Per questo film ha scelto di avere come avversario un vero pugile, un campione del mondo, Antonio Tarver. Perché questa scelta?
È l’ultimo Rocky e volevo che fosse il più realista possibile. Quando si hanno due attori sul ring, si hanno due inesperti. Sono lenti, non hanno competenze. Ho pensato che fosse meglio mettere a confronto Rocky con un vero campione. L’unico trucco, l’unico imbroglio…. ero io! Volevo che mi colpisse molto, volevo che fosse un vero combattimento, volevo che gli spettatori facendo un fermo-immagine vedessero il contatto. È un film sul dolore. Se non ha successo, potrò almeno dirmi che ho cercato di essere il più realista possibile.
Sembra che lei si sia sentito molto coinvolto emotivamente…
Bisognava veramente soffrire. Rocky non piange mai, non mostra mai le sue emozioni, dice sempre che va bene, in realtà la vita lo sta uccidendo. Volevo mostrare al pubblico che lui era davvero sul punto di scoppiare.
Tornando al passato: lei ha capito perché Rocky V non è piaciuto al pubblico?
Rocky V non era portatore di un messaggio positivo e la gente non aveva voglia di vedere questo: era deprimente anche se io pensavo che avesse un valore artistico. Mi sbagliavo evidentemente. Le persone hanno voglia di sperare, di avere la possibilità di trovare la felicità, qualche vittoria nella vita… e non c’era niente di tutto ciò in Rocky V. Ho anche scoperto un Rocky fuori dal ring e non funziona: questo personaggio deve stare sul ring. Se dovessi rifarlo cambierei tutto. Ma allora non avevo vissuto i quindici anni che sono passati.

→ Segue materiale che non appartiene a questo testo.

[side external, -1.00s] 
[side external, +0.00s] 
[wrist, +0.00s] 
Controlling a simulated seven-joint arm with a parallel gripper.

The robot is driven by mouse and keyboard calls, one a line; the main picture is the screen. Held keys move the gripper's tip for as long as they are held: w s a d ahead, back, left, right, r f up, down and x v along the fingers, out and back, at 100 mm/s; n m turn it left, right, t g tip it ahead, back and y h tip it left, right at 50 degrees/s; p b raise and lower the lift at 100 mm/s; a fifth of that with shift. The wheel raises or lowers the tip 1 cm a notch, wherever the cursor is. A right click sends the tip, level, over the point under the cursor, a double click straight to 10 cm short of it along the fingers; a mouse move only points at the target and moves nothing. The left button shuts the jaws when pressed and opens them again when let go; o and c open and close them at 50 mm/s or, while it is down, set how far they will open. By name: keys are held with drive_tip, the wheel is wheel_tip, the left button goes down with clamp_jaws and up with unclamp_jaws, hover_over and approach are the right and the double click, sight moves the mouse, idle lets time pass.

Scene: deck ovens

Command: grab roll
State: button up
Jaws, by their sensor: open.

Per quanto ne so, sono molti i giovani che hanno visto Rocky VI negli Stati Uniti: avevo scritto il film per i miei coetanei, ma non sono andati a vederlo in numero maggiore dei ragazzi di 18, 20, 25 anni…
Come reagisce quando le persone che la incontrano la chiamano Rocky?
Sono molto lusingato che mi si identifichi con Rocky! Quando ero giovane, volevo differenziarmi. Volevo essere un artista. Ma ora, ho capito che è la cosa più bella che mi sia capitata. A Filadelfia, ci sono persone che pensano che Rocky esista veramente (e si mette a ridere).